When I ran tpcds benchmark on a two nodes m1 machines for 3 TB scale factor, the amount of time taken to generate partitioned data was in excess of 6 hrs with sporadic ooms .
The same 3TB data when generated without partitioning on date column, but sorted locally on date column while writing a split locally, took around 40 - 50 mins.
The numbers of partitioned stock spark vs non partitioned spark fork, tpcds run time was 2200 sec and 2300 sec respectively.
Another point is the relevance of TPCDS Benchmark itself in spark and related engines.

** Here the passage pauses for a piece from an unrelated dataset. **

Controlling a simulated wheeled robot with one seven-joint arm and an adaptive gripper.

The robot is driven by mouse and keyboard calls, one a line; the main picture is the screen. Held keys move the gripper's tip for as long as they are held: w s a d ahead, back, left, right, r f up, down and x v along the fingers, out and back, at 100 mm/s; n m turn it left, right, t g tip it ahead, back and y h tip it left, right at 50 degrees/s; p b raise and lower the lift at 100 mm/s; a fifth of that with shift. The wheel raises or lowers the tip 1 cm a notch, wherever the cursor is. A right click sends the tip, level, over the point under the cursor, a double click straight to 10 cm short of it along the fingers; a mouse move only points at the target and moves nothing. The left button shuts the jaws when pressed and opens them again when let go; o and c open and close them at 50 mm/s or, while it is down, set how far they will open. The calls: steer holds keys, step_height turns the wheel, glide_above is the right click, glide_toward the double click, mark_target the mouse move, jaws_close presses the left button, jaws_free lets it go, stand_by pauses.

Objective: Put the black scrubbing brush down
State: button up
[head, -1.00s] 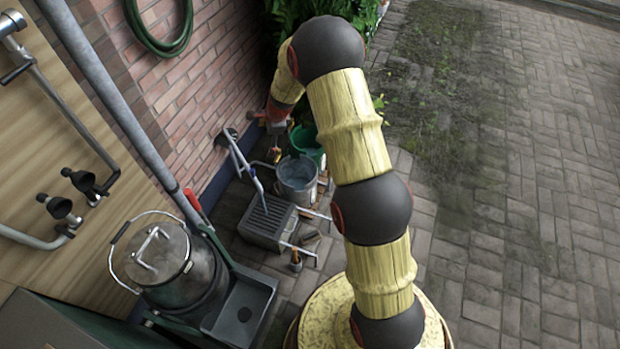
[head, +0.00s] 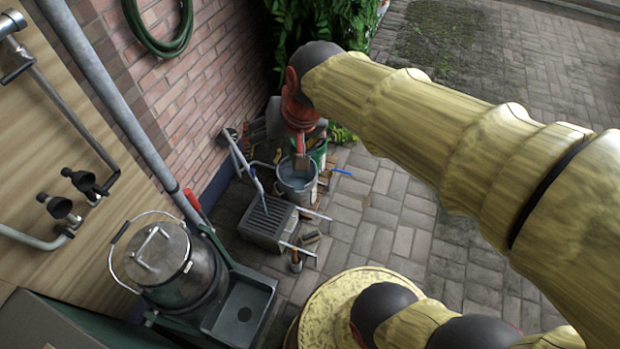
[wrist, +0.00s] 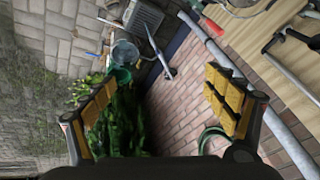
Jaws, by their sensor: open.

Tpcds queries are straightforward sqls, while real world queries using data frame apis can be and for sure are, extremely complex.. so complex that they cannot even be represented using a SQL string. The way one can join data frames or keep adding projects, a SQL string representation if at all created will have abnormally high nested clauses far beyond 6 -7 level of nesting usually allowed by SQL databases..afaik.
Are there any better benchmarks possible which take into account real world usage?.